El-Khazzani, 25, was taken into custody when the train reached France. French authorities identified him as a Moroccan with ties to radical Islam who may have traveled to Syria.

"We just kind of acted, there wasn't much thinking going on," Stone said at a news conference in Paris days after the attack. He said  he acted out of "survival — and for my friends and everybody else on the train."

"He seemed like he was ready to fight to the end," Stone said of El-Khazzani. "So were we."

President Obama poses with Army Spc. Alek Skarlatos, Air Force Airman 1st Class Spencer Stone  and Anthony Sadler after a meeting in the Oval Office in September.

Stone earned a Purple Heart and Airman's Medal in a Pentagon ceremony, Skarlatos claimed the Soldier’s Medal, and Sadler was issued a civilian award.
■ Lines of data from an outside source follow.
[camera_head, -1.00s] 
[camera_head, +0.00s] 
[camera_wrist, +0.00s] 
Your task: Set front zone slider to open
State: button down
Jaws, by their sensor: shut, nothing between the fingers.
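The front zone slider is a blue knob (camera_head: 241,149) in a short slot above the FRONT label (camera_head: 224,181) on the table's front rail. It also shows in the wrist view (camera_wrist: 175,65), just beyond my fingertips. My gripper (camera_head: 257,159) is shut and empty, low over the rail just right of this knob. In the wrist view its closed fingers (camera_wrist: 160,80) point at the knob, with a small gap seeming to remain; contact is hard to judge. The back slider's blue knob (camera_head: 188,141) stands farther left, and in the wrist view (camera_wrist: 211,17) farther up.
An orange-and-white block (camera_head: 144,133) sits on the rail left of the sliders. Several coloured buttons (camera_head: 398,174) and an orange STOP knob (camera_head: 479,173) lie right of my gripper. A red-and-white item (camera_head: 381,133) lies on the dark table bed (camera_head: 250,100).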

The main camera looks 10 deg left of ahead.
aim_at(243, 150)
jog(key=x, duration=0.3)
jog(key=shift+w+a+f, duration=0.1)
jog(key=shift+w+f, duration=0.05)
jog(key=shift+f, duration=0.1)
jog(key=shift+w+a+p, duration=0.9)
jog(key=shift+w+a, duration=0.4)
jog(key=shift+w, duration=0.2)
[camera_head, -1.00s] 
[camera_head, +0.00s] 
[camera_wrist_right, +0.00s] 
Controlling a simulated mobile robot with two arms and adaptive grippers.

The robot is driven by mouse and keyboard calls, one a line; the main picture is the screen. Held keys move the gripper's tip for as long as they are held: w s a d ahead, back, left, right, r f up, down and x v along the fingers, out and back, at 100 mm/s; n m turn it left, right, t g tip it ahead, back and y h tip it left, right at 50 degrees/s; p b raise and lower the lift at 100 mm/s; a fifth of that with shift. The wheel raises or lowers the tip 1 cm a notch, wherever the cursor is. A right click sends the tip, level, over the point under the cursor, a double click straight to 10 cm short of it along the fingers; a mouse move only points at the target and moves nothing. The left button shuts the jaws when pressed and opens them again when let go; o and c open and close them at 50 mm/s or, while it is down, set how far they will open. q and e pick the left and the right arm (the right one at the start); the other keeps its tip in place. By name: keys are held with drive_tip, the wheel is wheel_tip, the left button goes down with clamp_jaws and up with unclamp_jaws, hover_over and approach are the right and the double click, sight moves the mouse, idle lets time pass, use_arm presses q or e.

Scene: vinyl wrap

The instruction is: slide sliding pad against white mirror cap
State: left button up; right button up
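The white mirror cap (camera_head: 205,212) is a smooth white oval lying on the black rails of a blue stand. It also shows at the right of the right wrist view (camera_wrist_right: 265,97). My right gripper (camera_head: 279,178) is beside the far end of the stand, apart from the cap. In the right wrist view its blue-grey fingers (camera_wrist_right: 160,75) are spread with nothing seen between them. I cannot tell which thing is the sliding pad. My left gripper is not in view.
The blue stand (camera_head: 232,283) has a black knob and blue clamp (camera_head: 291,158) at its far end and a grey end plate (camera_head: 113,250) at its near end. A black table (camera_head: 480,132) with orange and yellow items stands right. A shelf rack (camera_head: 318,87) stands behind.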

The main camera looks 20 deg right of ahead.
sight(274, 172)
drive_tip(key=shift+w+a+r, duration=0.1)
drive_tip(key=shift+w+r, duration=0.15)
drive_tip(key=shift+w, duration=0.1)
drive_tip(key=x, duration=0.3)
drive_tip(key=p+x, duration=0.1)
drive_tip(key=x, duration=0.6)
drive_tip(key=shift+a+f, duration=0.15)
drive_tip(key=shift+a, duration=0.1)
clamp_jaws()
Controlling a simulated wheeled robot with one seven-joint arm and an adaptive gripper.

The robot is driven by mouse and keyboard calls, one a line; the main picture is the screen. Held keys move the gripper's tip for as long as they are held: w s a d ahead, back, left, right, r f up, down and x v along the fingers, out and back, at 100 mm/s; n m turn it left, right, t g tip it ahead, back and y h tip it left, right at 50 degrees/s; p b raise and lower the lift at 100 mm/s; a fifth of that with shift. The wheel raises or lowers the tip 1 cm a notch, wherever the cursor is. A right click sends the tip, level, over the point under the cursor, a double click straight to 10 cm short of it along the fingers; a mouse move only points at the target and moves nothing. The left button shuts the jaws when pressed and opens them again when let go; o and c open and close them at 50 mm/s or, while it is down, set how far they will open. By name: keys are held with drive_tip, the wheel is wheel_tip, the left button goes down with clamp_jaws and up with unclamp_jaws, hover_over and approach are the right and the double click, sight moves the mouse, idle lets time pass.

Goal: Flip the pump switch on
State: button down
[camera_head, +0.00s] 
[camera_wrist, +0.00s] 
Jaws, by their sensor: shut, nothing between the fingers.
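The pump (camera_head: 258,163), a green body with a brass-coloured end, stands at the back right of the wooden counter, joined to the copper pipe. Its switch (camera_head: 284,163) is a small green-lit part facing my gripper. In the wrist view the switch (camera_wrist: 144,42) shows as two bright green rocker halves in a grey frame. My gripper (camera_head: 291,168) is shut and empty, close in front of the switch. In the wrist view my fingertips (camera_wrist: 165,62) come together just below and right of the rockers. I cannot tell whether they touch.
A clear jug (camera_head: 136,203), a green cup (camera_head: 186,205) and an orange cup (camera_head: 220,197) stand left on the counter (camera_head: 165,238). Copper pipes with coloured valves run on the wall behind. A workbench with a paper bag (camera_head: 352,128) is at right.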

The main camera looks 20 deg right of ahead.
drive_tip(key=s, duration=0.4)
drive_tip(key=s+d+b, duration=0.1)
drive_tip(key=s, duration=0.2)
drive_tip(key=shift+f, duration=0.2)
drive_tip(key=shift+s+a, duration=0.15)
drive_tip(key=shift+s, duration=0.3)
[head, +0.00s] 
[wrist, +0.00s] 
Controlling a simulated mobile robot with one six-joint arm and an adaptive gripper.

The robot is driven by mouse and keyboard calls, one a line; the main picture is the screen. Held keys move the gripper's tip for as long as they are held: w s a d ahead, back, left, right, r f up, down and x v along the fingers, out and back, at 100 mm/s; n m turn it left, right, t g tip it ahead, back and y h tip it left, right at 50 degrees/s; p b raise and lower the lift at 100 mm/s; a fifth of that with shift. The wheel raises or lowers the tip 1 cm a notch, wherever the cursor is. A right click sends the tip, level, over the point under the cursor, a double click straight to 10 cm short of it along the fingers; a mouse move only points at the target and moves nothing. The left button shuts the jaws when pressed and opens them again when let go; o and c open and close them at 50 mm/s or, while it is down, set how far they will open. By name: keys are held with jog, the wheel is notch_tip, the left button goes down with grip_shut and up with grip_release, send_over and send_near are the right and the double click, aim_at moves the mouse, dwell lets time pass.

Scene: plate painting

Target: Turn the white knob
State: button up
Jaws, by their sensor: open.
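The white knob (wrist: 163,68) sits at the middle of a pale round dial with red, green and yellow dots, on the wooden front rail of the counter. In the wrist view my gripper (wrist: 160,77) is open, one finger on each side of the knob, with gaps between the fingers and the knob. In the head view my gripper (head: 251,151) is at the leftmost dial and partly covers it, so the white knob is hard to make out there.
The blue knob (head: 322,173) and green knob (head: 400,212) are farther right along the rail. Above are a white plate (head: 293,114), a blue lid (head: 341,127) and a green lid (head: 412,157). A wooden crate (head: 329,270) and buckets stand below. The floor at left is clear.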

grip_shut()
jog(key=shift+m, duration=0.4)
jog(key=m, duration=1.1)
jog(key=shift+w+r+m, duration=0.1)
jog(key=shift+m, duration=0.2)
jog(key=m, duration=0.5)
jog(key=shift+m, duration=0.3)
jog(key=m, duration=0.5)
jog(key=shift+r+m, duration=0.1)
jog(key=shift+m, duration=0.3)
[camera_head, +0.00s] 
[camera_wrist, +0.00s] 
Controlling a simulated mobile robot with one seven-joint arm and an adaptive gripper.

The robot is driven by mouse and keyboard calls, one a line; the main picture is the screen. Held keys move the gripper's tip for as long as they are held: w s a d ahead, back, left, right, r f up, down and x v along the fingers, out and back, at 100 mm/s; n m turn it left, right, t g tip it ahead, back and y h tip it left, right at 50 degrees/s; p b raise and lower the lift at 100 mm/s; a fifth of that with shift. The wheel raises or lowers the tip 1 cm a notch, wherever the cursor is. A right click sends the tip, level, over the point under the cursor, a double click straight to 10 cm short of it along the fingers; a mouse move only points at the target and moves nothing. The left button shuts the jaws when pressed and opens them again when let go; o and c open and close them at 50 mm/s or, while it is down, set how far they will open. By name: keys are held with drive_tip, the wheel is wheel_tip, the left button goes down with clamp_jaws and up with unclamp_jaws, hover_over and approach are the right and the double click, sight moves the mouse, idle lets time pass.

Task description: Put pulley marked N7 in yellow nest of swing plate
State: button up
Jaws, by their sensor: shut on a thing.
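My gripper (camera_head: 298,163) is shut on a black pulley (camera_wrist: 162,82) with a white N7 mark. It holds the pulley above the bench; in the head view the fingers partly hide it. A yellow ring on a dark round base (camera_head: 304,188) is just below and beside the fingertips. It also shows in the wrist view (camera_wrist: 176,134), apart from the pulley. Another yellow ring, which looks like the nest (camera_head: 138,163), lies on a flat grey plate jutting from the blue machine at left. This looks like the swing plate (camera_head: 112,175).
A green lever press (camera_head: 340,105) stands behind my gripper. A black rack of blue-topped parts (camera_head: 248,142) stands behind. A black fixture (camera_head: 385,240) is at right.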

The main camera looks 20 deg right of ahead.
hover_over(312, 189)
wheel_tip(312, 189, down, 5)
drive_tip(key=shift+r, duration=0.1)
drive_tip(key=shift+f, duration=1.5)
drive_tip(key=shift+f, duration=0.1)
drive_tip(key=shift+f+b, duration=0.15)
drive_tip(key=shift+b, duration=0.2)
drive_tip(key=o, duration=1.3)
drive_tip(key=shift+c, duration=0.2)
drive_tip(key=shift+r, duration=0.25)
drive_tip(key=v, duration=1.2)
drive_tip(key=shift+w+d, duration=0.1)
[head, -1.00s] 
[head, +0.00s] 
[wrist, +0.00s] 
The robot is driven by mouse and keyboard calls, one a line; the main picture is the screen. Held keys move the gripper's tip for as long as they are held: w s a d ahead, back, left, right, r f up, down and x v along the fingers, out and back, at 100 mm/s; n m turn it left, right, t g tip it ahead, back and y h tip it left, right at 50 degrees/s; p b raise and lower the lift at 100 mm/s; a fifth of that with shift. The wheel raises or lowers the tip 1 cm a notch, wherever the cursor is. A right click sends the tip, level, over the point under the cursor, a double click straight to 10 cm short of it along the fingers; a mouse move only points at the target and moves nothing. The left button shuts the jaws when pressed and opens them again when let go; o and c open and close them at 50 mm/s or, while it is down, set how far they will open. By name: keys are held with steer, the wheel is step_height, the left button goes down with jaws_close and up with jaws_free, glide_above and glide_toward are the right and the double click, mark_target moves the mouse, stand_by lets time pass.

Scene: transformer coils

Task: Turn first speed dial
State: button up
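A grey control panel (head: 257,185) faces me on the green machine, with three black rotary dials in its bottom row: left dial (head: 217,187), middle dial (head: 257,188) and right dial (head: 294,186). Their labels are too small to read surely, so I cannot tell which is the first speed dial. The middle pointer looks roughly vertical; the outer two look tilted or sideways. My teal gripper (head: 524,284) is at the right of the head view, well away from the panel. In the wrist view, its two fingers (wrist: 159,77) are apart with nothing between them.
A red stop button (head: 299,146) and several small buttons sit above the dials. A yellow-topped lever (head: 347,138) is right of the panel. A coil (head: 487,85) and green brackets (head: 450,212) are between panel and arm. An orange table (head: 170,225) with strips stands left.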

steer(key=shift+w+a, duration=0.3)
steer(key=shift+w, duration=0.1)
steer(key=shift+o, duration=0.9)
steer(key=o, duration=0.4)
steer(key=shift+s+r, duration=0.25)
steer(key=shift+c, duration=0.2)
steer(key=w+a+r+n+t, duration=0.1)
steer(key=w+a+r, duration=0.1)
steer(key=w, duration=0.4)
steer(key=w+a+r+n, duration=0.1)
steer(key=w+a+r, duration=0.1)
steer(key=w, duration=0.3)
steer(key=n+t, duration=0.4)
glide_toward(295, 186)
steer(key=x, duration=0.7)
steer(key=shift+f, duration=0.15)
President Obama hosted the three men at the White House last month, saying they represented "the very best of America and the American character."

"They were thinking they were just going to have a fun reunion in Paris and ended up engaging in a potentially cataclysmic situation," Obama said. "Because of their courage, because of their quick thinking, because of their teamwork, it's fair to say a lot of people were saved, and a real calamity was averted."

Skarlatos may have avoided tragedy in recent days. He is participating in the TV show Dancing With the Stars and other activities that he said kept him from enrolling at Umpqua Community College in Roseburg, Ore., this fall. Last week, nine  people were killed at the school in a shooting rampage.

"I would have been there today," he said on the The Ellen DeGeneres Show. "I had classes picked out and everything."